Em outras palavras, significa dizer que a desigualdade é estrutural. Ou seja, social, histórica e culturalmente a sociedade designa às mulheres um lugar de submissão e menor poder em relação aos homens. Qualquer outro fator – o desemprego, o alcoolismo, o ciúme, o comportamento da mulher, seu jeito de vestir ou exercer sua sexualidade – não são causas, mas justificativas socialmente aceitas para que as mulheres continuem a sofrer violência.
Em outras palavras, significa dizer que a desigualdade é estrutural. Ou seja, social, histórica e culturalmente a sociedade designa às mulheres um lugar de submissão e menor poder em relação aos homens. Qualquer outro fator – o desemprego, o alcoolismo, o ciúme, o comportamento da mulher, seu jeito de vestir ou exercer sua sexualidade – não são causas, mas justificativas socialmente aceitas para que as mulheres continuem a sofrer violência.
Essa situação tem sido traduzida num enunciado bastante simples: “as mulheres são vítimas de violência porque são mulheres”. Mas não é apenas a desigualdade de gênero que é estrutural. Outros fatores, como o racismo e as diferenças econômicas, também afetam de forma desproporcional alguns grupos da sociedade, sendo a mais atingida a população negra.

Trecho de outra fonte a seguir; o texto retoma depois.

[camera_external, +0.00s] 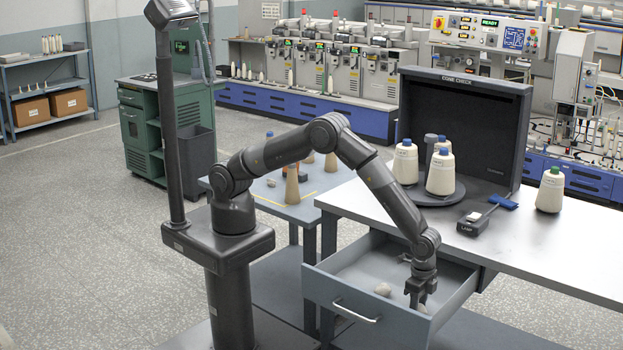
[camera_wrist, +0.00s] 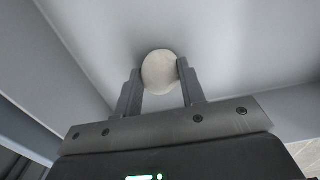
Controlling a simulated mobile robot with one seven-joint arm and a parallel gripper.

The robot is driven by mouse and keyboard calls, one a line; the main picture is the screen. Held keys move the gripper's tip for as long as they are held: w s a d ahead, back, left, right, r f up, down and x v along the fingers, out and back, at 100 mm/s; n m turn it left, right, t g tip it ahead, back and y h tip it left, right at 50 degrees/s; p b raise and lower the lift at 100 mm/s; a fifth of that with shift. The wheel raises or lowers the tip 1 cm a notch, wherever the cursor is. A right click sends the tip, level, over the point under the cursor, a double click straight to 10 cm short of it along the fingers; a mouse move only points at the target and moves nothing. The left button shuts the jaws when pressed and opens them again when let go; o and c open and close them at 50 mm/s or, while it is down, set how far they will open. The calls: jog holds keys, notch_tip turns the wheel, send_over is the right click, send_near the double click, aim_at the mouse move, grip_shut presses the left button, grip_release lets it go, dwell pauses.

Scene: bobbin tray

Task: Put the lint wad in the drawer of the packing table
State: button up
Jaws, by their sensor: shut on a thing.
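The packing table's drawer (camera_external: 340,303) is pulled open below the white tabletop. My gripper (camera_external: 418,301) points down inside the drawer, near its front right corner. In the wrist view my gripper (camera_wrist: 160,82) is shut on a pale, rounded lint wad (camera_wrist: 159,71), held between the fingertips. In the external view this wad is mostly hidden by the fingers; a pale bit (camera_external: 421,309) shows beside them. Whether it touches the drawer floor I cannot tell. Another pale lump (camera_external: 383,289) lies on the drawer floor, left of my gripper.
The packing table (camera_external: 500,255) stands above and right of the drawer. It carries several cream cones with blue or green tops, a dark hooded box (camera_external: 470,120), and a small dark lamp unit (camera_external: 473,222). A lower blue table (camera_external: 305,208) with bobbins stands behind my arm.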

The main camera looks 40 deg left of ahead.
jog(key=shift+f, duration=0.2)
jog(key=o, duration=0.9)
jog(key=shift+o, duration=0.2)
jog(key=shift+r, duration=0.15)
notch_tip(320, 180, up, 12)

Em anos recentes, esse reconhecimento foi acompanhado por mudanças na forma como devemos responder a essa violência, atacando não as justificativas, mas as causas. O país tornou-se referência internacional com a Lei 11.340/2006 – a Lei Maria da Penha, cujo diferencial é a forma de abordar o problema, propondo a criminalização e a aplicação de penas para os agressores, mas também medidas que são dirigidas às mulheres para a proteção de sua integridade física e de seus direitos, além das medidas de prevenção destinadas a modificar as relações entre homens e mulheres na sociedade, campo no qual a educação desempenha papel estratégico.
Apesar de tudo, o Brasil segue sendo um país violento para as mulheres. Anualmente são registradas centenas de ocorrências de violência doméstica, de violência sexual, além das elevadas taxas de homicídios de mulheres que, quando motivadas pelas razões de gênero, são tipificadas como feminicídios. Esses números expressam apenas uma parte do problema e comumente dizemos que a subnotificação é uma característica dessas situações.
O medo, a dúvida, a vergonha são algumas das explicações para esse silêncio, mas novamente nos contentamos em olhar para justificativas e não para as causas. E se queremos mesmo mudar essa realidade, é preciso encarar que a desigualdade de gênero é estrutural das nossas instituições também, e se apresenta como um obstáculo a ser transposto se queremos tornar o direito formal em direito de fato, universal e acessível a todas as mulheres.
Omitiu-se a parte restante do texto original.